The project is so big that the federal government has set up a joint review panel to oversee a two-year environmental assessment and permitting process, expected to conclude in late 2012.

The fight over the pipeline contains more than a few echoes of the battle over the trans-Alaska pipeline in the late 1960s and early 1970s. Back then, Alaska natives’ land claims threatened to stop the project in its tracks. The issue was ultimately decided by the Alaska Native Claims Settlement Act, the largest land-claim settlement in U.S. history, which gave money and land to Alaska-native village and regional corporations and allowed the pipeline to be built.

So far no similar deal seems to be in the works. Last year 61 Canadian First Nations announced they would not allow the proposed pipeline to cross their traditional territory. Whether they have the legal authority to stop the pipeline is hard to say; aboriginal rights remain largely unsettled in British Columbia.

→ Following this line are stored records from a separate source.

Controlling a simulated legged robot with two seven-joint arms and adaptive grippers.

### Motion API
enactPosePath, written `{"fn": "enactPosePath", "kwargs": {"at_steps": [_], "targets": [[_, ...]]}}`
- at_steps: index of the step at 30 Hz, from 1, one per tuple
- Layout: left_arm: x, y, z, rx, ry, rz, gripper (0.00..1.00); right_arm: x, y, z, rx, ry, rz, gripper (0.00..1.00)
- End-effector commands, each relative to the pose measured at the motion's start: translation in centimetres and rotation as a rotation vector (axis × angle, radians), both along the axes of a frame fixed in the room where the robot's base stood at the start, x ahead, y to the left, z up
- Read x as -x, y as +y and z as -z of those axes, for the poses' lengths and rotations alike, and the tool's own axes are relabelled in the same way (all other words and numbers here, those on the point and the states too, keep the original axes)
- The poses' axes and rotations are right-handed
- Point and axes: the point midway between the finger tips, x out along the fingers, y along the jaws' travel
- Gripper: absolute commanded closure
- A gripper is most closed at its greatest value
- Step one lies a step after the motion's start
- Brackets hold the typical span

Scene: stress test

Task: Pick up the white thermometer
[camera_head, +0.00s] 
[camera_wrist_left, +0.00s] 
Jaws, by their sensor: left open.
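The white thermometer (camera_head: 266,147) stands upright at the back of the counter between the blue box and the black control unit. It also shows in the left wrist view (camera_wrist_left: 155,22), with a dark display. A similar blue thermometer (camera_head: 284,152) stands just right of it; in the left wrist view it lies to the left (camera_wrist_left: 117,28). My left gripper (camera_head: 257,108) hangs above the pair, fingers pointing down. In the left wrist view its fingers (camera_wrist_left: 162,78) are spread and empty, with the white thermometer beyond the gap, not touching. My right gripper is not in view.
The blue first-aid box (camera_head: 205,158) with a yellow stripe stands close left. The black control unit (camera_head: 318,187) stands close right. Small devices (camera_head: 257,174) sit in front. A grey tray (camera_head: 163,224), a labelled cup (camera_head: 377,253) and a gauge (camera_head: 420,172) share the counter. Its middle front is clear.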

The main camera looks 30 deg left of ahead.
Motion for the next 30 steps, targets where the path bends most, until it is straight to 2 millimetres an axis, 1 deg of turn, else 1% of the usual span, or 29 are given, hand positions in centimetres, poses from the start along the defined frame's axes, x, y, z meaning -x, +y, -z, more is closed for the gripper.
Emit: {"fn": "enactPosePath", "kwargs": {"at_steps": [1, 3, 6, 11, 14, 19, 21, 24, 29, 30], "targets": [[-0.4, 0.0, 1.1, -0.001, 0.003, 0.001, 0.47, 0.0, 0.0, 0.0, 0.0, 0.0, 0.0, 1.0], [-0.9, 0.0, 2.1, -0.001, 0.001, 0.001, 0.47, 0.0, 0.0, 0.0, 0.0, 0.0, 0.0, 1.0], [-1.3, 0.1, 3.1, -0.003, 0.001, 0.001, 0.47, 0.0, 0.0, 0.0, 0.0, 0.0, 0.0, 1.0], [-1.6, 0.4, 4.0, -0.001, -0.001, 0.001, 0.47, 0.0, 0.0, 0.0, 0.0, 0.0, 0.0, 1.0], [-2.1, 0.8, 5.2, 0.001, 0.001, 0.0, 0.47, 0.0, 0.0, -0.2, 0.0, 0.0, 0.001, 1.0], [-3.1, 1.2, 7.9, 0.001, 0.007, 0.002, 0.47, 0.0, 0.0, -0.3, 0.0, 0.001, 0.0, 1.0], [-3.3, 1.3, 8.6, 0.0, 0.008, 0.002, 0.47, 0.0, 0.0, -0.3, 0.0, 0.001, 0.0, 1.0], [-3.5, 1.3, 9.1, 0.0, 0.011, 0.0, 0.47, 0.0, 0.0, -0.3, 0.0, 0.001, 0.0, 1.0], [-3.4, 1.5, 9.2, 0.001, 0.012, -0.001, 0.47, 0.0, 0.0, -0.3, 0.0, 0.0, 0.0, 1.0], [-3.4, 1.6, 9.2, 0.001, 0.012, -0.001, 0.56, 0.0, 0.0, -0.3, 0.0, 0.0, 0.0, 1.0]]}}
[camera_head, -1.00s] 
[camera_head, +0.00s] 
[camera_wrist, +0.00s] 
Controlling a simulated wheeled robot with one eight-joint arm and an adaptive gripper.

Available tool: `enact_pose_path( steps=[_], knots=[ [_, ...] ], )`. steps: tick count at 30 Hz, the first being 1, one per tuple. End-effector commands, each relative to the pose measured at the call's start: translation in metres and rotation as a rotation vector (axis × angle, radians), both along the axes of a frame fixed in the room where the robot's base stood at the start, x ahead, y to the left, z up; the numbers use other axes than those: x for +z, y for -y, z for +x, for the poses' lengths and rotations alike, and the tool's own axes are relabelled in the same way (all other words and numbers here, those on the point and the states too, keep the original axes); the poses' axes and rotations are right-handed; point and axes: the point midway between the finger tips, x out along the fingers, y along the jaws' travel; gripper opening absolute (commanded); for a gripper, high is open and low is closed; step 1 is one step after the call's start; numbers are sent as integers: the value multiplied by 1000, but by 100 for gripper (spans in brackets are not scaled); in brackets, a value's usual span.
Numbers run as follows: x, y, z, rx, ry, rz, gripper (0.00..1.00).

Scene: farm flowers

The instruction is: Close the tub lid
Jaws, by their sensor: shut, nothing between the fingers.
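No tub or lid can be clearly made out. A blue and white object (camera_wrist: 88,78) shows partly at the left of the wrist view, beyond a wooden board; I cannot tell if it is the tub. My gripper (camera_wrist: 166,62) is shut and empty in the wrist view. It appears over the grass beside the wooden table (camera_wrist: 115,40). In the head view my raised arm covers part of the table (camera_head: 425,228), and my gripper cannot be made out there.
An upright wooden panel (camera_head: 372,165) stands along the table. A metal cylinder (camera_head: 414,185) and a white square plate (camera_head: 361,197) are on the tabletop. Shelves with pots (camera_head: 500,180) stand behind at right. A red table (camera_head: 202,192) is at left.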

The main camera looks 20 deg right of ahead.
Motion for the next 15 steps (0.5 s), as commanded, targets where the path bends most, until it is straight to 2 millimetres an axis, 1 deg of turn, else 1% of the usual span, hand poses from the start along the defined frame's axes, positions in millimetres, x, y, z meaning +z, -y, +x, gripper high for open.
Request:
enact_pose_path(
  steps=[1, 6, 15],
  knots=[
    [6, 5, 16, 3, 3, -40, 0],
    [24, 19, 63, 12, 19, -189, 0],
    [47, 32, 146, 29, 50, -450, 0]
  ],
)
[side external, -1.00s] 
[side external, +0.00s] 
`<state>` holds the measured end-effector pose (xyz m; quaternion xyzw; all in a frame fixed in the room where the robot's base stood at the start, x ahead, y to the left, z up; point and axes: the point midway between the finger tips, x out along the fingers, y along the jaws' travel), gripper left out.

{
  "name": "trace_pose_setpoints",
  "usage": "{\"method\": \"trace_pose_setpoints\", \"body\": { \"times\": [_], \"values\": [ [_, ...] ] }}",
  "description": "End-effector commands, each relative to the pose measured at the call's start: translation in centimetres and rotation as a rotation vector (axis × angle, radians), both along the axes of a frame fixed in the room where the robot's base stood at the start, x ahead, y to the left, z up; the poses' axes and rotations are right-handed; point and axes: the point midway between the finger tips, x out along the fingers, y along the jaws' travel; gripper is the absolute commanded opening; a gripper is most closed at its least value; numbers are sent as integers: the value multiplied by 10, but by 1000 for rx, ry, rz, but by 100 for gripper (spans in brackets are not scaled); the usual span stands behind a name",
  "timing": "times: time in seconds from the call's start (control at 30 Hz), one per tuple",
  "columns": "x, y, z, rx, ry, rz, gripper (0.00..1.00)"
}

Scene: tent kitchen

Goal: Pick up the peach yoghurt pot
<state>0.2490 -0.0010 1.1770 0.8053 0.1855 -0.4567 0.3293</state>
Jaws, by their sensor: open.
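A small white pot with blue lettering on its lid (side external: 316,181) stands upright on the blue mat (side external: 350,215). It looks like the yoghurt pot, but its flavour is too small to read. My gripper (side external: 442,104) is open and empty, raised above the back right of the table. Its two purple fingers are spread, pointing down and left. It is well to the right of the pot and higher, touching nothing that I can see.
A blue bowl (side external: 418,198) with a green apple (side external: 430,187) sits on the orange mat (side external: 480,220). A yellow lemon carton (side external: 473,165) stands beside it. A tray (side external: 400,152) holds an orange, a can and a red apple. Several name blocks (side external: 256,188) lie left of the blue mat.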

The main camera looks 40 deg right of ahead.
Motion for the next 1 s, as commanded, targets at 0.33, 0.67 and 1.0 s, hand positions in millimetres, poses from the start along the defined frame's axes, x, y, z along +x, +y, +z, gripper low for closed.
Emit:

But that hasn’t stopped Enbridge from courting the bands. “We want aboriginal economic participation in this project,” said John Carruthers, president of Northern Gateway Pipelines. “We’d like them to own a stake that will establish a long-term benefit to First Nations communities.” The company even offered financing to bring the bands aboard. So far there have been few takers.

“Buy in?” said Gitga’at council member Cameron Hill. “Buy in to what—to selling our way of life? We live off food from the land and sea here. We’ve been taught to respect what we take. That’s sustained us from time immemorial. No amount of money can make us change our position.”

The Canadian government’s joint review panel is expected to mull over the issue for the next 18 months. Meanwhile, not far from Hill’s home, the Queen of the North sends up an occasional burp of diesel fuel. In Hartley Bay the Queen may be dead, but she is not forgotten.